再撮影を通して、まず冒頭のシーンに変更が生じたという。具体的には、キャシアン・アンドー(ディエゴ・ルナ)がスパイと登場するシーン、惑星ジェダでボーディー・ルック(リズ・アーメッド)が彷徨うシーン、主人公ジン・アーソ(フェリシティ・ジョーンズ)が輸送車両から脱出するシーンが追加され、惑星スカリフでのクライマックスシーンも大きく変更されたと編集担当のジョン・ギルロイが Yahoo Movies UK に告白している。
ちなみにエドワーズ監督は本作公開後、エピソード8にあたる映画『スター・ウォーズ/最後のジェダイ』にレジスタンスの兵士役でカメオ出演している。『最後のジェダイ』のライアン・ジョンソン監督は『ローグ・ワン』にカメオ出演していることから、二人の遊び心ある演出といえそうだ。

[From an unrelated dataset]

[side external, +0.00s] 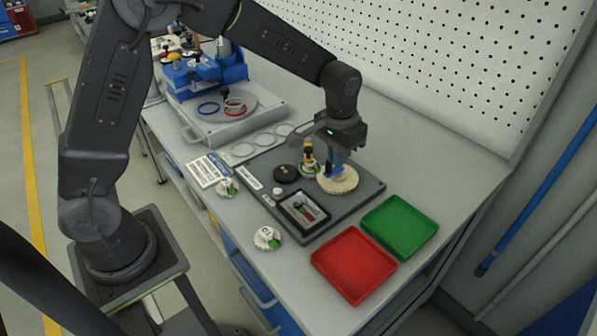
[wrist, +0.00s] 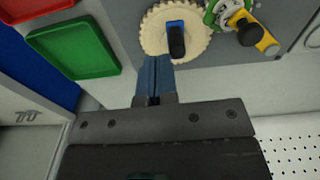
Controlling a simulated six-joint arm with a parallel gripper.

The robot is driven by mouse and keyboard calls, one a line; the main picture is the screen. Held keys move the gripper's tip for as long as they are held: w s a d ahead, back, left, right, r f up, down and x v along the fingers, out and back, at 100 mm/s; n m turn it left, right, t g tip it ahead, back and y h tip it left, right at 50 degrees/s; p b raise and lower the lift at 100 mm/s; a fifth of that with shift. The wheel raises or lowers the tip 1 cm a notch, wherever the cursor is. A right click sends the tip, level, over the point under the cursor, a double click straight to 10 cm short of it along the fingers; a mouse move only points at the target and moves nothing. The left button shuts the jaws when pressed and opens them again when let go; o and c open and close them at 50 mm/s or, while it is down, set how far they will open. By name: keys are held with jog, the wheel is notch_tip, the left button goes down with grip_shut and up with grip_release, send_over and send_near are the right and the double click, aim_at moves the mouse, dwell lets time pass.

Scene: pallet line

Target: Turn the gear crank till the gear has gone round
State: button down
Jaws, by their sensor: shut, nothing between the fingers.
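The gear (side external: 340,184) is a cream toothed disc lying flat on a dark grey board (side external: 262,196). In the wrist view the gear (wrist: 198,52) carries a crank (wrist: 176,42) with a black handle and a blue part at its hub. My gripper (side external: 334,170) points down over the gear, with blue fingers shut and empty. In the wrist view the fingertips (wrist: 154,60) are at the gear's rim, beside the black handle. I cannot tell whether they touch the crank. My fingers hide part of the gear and crank in the side view.
A green part with a yellow handle (side external: 309,155) stands close beside the gear. A black knob (side external: 286,173) and a framed window (side external: 303,209) share the board. A red tray (side external: 353,265) and a green tray (side external: 399,226) lie at the front right. A pegboard (side external: 455,70) rises behind.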

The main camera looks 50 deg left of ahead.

かくして、再撮影を終えて完成した『ローグ・ワン』は、全米累計興行収入5億3,217万7,324ドル(約585億円)を記録。『スター・ウォーズ』作品として、『スター・ウォーズ/フォースの覚醒 』『スター・ウォーズ/最後のジェダイ』に次ぐ3位という好成績を残した。さらにルーカスフィルムは、本作の前日譚(たん)となるキャシアン・アンドーが主人公のドラマシリーズ製作を発表。米ディズニーのストリーミングサービス「Disney+(ディズニー+)」で配信予定となっており、本作は紆余曲折を乗り越えてシリーズの人気作品の仲間入りを果たした。(編集部・倉本拓弥)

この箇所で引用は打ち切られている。